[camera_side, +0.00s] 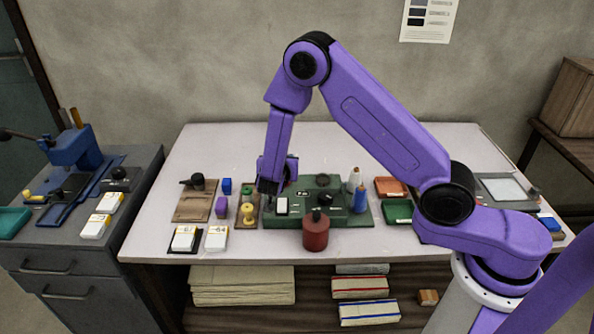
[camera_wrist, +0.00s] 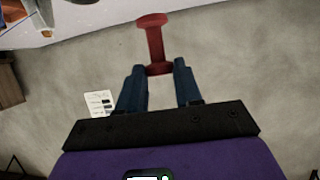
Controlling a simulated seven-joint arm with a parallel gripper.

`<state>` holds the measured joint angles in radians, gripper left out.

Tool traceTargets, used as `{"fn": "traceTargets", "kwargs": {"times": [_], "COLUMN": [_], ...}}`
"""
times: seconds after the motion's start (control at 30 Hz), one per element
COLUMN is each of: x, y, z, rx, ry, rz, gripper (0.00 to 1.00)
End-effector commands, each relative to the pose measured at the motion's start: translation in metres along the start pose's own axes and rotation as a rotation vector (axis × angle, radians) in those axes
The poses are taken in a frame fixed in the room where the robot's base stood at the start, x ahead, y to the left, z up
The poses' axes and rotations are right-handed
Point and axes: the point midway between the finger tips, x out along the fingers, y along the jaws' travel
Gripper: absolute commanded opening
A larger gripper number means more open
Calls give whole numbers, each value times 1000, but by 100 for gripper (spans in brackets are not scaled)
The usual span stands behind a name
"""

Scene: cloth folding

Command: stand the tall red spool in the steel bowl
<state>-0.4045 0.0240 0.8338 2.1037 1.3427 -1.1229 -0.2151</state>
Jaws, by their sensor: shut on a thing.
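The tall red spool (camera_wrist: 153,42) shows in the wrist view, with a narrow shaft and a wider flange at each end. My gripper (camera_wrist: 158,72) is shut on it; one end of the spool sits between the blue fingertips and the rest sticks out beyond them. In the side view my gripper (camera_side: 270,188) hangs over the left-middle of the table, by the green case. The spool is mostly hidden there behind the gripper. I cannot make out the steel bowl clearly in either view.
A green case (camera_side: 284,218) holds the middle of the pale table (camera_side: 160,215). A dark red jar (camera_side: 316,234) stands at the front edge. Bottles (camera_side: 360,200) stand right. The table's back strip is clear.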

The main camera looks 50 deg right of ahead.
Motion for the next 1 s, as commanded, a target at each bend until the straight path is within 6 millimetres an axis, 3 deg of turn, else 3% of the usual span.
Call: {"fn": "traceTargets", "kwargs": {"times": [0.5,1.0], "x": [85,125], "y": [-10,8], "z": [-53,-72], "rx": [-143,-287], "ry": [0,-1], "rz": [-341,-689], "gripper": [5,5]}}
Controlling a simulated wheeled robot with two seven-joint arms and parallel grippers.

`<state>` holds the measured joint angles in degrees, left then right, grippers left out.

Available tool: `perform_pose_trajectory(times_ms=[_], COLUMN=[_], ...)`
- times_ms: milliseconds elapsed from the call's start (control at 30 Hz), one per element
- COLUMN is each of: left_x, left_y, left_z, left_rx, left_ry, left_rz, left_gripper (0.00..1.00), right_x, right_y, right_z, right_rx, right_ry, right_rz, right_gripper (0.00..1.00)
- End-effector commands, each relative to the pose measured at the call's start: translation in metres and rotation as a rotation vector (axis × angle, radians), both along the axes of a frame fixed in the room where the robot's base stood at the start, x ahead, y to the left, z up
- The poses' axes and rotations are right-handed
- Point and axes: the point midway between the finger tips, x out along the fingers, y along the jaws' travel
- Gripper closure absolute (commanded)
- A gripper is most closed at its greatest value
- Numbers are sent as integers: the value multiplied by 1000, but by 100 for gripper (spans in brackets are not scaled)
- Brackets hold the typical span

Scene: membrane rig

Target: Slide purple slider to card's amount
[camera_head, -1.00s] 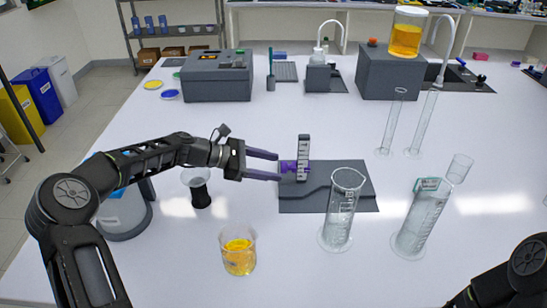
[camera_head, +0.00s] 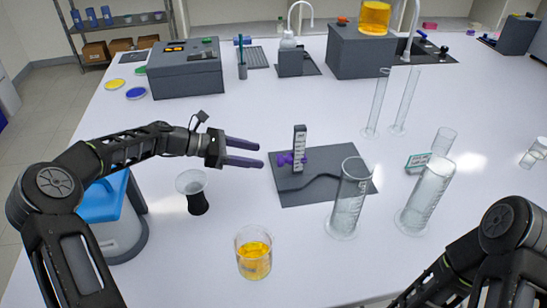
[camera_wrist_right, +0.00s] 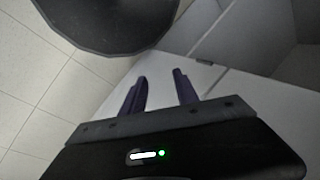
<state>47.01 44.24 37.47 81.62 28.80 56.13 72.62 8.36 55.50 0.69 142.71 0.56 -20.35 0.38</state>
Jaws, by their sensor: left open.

Aim of the task - State the number of lines in the records that contain the string "Point", and nothing more.

Exercise solution - 2